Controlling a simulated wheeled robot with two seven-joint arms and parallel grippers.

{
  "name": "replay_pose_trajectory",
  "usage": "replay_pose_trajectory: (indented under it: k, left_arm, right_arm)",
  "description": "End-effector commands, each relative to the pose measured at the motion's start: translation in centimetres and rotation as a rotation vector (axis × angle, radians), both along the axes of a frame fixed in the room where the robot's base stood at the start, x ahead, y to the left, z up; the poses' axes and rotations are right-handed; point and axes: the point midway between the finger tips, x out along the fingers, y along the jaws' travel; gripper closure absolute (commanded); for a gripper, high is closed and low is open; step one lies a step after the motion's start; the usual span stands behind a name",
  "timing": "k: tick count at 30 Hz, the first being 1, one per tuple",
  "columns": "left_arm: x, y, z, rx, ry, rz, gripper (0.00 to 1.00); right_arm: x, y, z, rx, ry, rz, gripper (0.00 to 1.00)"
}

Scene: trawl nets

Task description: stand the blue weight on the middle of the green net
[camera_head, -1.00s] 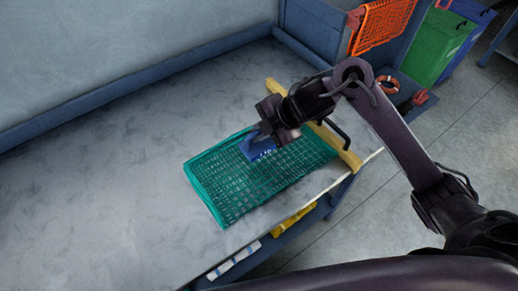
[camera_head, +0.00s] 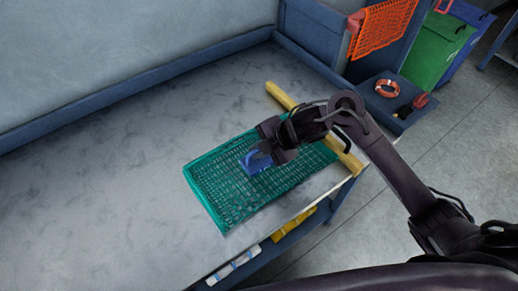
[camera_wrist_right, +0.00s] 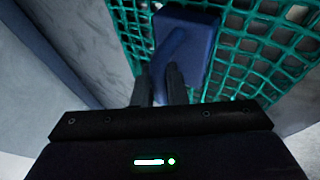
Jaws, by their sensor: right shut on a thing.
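The green net (camera_head: 214,192) lies flat on the grey table top. The blue weight (camera_head: 252,166) is over the net, near its middle; whether it touches the mesh I cannot tell. My right gripper (camera_head: 264,153) is shut on the blue weight and hides part of it. In the right wrist view the fingers (camera_wrist_right: 159,88) are at the handle of the weight (camera_wrist_right: 200,42), with green mesh (camera_wrist_right: 245,50) behind it. My left gripper is not in view.
A yellow bar (camera_head: 281,96) lies along the right end of the net, under my arm. The table (camera_head: 120,170) is clear to the left. An orange ring (camera_head: 387,88) rests on a blue shelf at the right, below an orange net (camera_head: 384,28).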

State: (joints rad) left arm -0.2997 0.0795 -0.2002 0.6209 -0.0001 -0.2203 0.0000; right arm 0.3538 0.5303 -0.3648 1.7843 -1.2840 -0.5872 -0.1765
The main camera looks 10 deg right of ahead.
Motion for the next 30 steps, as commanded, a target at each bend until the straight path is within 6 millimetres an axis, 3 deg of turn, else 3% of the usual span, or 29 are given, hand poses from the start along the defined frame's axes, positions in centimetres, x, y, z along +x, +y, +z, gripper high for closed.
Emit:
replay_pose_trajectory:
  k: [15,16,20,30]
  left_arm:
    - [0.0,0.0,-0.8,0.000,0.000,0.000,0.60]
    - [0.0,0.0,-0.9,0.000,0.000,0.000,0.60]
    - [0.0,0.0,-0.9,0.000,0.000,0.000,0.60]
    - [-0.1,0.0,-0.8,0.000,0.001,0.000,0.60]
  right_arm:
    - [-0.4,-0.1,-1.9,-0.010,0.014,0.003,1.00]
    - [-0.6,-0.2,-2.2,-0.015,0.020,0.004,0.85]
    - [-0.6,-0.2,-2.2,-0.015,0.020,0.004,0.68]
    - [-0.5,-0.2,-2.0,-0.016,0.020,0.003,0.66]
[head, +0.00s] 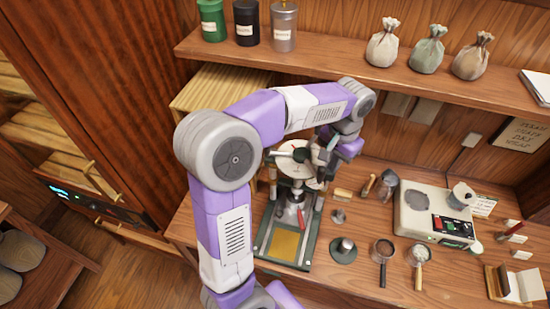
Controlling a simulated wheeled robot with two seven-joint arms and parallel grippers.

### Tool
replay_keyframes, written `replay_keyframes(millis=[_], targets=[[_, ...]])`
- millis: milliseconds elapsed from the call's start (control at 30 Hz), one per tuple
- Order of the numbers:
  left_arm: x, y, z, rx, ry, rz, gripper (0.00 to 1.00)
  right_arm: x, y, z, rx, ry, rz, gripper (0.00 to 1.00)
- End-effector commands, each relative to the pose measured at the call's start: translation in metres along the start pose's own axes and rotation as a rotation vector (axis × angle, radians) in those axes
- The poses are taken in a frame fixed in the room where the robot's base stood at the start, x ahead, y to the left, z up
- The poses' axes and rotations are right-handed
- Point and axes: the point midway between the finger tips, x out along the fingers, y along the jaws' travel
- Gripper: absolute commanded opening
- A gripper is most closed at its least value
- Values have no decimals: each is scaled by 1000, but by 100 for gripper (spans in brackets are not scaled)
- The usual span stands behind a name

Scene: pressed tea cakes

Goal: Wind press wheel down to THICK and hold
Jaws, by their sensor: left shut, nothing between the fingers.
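The press (262,245) stands on the bench, with a dark green base and a yellowish plate at its front. Its pale round wheel (290,172) lies flat on top, with a dark knob on it. A red-tipped part sits lower on the press. No THICK mark can be read at this size. My left arm arches over from the front, and my left gripper (318,164) is at the right part of the wheel, shut and empty. Whether its fingers touch the wheel cannot be told. My right gripper is not in view.
A pale scale (430,217) stands to the right, with a dark round weight (344,250) and two round strainers in front. A shelf (350,71) with canisters and cloth bags runs above the bench. A slatted wooden box (215,88) is behind my arm.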

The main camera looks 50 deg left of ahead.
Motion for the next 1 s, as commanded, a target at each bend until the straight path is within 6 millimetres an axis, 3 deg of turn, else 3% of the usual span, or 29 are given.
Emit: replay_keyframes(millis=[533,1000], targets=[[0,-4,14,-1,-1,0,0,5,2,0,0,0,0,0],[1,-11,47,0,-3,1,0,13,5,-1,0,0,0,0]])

[Instruction]: Output every entry word for word, but omit the pictures.

[Finished answer]:
Controlling a simulated wheeled robot with two seven-joint arms and parallel grippers.

{
  "name": "replay_pose_trajectory",
  "usage": "replay_pose_trajectory: (indented under it: k, left_arm, right_arm)",
  "description": "End-effector commands, each relative to the pose measured at the motion's start: translation in centimetres and rotation as a rotation vector (axis × angle, radians), both along the axes of a frame fixed in the room where the robot's base stood at the start, x ahead, y to the left, z up; the poses' axes and rotations are right-handed; point and axes: the point midway between the finger tips, x out along the fingers, y along the jaws' travel; gripper closure absolute (commanded); for a gripper, high is closed and low is open; step one lies a step after the motion's start; the usual span stands behind a name",
  "timing": "k: tick count at 30 Hz, the first being 1, one per tuple",
  "columns": "left_arm: x, y, z, rx, ry, rz, gripper (0.00 to 1.00); right_arm: x, y, z, rx, ry, rz, gripper (0.00 to 1.00)"
}

Scene: trawl nets

Task description: stand the blue weight on the middle of the green net
[camera_head, -1.00s] 
[camera_head, +0.00s] 
[camera_wrist_right, +0.00s] 
Jaws, by their sensor: right shut on a thing.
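The green net (camera_head: 214,192) lies flat on the grey table top. The blue weight (camera_head: 252,166) is over the net, near its middle; whether it touches the mesh I cannot tell. My right gripper (camera_head: 264,153) is shut on the blue weight and hides part of it. In the right wrist view the fingers (camera_wrist_right: 159,88) are at the handle of the weight (camera_wrist_right: 200,42), with green mesh (camera_wrist_right: 245,50) behind it. My left gripper is not in view.
A yellow bar (camera_head: 281,96) lies along the right end of the net, under my arm. The table (camera_head: 120,170) is clear to the left. An orange ring (camera_head: 387,88) rests on a blue shelf at the right, below an orange net (camera_head: 384,28).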

State: (joints rad) left arm -0.2997 0.0795 -0.2002 0.6209 -0.0001 -0.2203 0.0000; right arm 0.3538 0.5303 -0.3648 1.7843 -1.2840 -0.5872 -0.1765
The main camera looks 10 deg right of ahead.
Motion for the next 30 steps, as commanded, a target at each bend until the straight path is within 6 millimetres an axis, 3 deg of turn, else 3% of the usual span, or 29 are given, hand poses from the start along the defined frame's axes, positions in centimetres, x, y, z along +x, +y, +z, gripper high for closed.
Emit:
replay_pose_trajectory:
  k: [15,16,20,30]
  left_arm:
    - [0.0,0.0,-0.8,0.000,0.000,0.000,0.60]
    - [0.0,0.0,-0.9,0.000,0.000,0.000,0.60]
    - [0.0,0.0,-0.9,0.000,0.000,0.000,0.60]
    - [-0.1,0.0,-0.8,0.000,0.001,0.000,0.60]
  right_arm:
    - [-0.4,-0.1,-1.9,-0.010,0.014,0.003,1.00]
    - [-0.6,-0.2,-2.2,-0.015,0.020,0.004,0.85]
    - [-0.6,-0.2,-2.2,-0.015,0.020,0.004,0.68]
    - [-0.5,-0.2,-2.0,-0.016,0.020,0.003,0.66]
[head, +0.00s] 
Controlling a simulated wheeled robot with two seven-joint arms and parallel grippers.

### Tool
replay_keyframes, written `replay_keyframes(millis=[_], targets=[[_, ...]])`
- millis: milliseconds elapsed from the call's start (control at 30 Hz), one per tuple
- Order of the numbers:
  left_arm: x, y, z, rx, ry, rz, gripper (0.00 to 1.00)
  right_arm: x, y, z, rx, ry, rz, gripper (0.00 to 1.00)
- End-effector commands, each relative to the pose measured at the call's start: translation in metres along the start pose's own axes and rotation as a rotation vector (axis × angle, radians) in those axes
- The poses are taken in a frame fixed in the room where the robot's base stood at the start, x ahead, y to the left, z up
- The poses' axes and rotations are right-handed
- Point and axes: the point midway between the finger tips, x out along the fingers, y along the jaws' travel
- Gripper: absolute commanded opening
- A gripper is most closed at its least value
- Values have no decimals: each is scaled by 1000, but by 100 for gripper (spans in brackets are not scaled)
- The usual span stands behind a name

Scene: pressed tea cakes

Goal: Wind press wheel down to THICK and hold
Jaws, by their sensor: left shut, nothing between the fingers.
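The press (262,245) stands on the bench, with a dark green base and a yellowish plate at its front. Its pale round wheel (290,172) lies flat on top, with a dark knob on it. A red-tipped part sits lower on the press. No THICK mark can be read at this size. My left arm arches over from the front, and my left gripper (318,164) is at the right part of the wheel, shut and empty. Whether its fingers touch the wheel cannot be told. My right gripper is not in view.
A pale scale (430,217) stands to the right, with a dark round weight (344,250) and two round strainers in front. A shelf (350,71) with canisters and cloth bags runs above the bench. A slatted wooden box (215,88) is behind my arm.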

The main camera looks 50 deg left of ahead.
Motion for the next 1 s, as commanded, a target at each bend until the straight path is within 6 millimetres an axis, 3 deg of turn, else 3% of the usual span, or 29 are given.
Emit: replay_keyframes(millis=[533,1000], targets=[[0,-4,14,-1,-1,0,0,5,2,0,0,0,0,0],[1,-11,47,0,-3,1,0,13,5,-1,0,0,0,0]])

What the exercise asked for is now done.